Servings
1
Prep time
Cook time
Recipe
Ingredients
- 1 carton buttermilk
- 1 tbsp sumac
- 1 tbsp dried thyme
- 1 tbsp pepper
- 1 tbsp salt
- 700g chicken ribs
- 1½ cups breadcrumbs
- Olive oil spray
- ¼ red cabbage, finely shredded
- 1 red onion, thinly sliced
- 1 red chilli, finely diced
- ¼ cup red-wine vinegar
Method
- Place buttermilk, sumac, thyme, pepper and salt in a bowl, then stir to combine and add chicken ribs. Allow to marinate for 1 hour.
- Place the crumbs in a bowl and season with salt and pepper.
- Preheat oven to 200°C.
- Remove a rib from the buttermilk and gently shake off the excess. Coat in crumbs, pushing the mix into the chicken to help it adhere. Repeat, then place on an oven rack.

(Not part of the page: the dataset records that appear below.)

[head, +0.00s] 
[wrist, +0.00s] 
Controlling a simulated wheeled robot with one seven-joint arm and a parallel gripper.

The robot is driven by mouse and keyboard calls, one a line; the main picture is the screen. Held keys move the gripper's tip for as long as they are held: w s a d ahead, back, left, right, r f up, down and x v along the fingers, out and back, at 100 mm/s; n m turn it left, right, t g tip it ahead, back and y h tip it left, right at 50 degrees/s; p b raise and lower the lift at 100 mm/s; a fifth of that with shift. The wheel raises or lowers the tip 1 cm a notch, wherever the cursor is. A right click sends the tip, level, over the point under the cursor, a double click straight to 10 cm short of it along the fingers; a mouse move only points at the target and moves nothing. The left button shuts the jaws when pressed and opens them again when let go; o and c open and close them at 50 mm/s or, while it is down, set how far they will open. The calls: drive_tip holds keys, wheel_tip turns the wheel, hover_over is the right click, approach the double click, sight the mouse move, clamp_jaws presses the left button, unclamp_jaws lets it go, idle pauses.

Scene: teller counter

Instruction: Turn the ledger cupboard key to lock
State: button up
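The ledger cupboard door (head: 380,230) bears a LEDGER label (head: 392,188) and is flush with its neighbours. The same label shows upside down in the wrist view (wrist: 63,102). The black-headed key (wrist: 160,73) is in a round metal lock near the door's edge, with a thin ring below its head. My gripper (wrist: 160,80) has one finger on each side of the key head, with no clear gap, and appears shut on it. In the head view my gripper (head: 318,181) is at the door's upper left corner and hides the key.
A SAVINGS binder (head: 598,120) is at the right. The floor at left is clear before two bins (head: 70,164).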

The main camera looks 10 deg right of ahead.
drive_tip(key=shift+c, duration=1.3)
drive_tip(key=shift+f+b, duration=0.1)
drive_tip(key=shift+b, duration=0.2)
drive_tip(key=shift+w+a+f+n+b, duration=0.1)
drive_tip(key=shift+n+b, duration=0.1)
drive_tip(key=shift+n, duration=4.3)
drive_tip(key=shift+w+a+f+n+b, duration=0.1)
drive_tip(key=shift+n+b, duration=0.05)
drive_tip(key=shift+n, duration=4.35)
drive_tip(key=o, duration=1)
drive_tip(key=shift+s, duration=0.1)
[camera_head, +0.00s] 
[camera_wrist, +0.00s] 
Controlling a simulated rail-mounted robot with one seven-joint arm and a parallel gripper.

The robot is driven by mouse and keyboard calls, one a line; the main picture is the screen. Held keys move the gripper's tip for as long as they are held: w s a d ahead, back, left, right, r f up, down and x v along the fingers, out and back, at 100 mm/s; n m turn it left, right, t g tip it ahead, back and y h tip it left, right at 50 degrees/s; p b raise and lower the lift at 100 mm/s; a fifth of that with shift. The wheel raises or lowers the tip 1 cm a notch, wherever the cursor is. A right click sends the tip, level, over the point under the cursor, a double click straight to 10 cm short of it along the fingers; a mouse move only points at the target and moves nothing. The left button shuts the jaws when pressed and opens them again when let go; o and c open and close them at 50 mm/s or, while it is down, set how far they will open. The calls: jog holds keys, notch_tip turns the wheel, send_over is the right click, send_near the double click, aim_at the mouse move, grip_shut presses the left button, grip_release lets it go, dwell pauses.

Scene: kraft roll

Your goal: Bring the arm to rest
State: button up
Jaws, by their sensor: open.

- Repeat with remaining ribs.
- Spray them with olive oil and bake for 18-20 mins or until golden, crisp and cooked through.
- Meanwhile, combine cabbage, onion and chilli in a bowl with salt, pepper and red-wine vinegar.
- Tip: Remove the seeds from the chilli if you don’t like them. You can also add more chilli if you love it.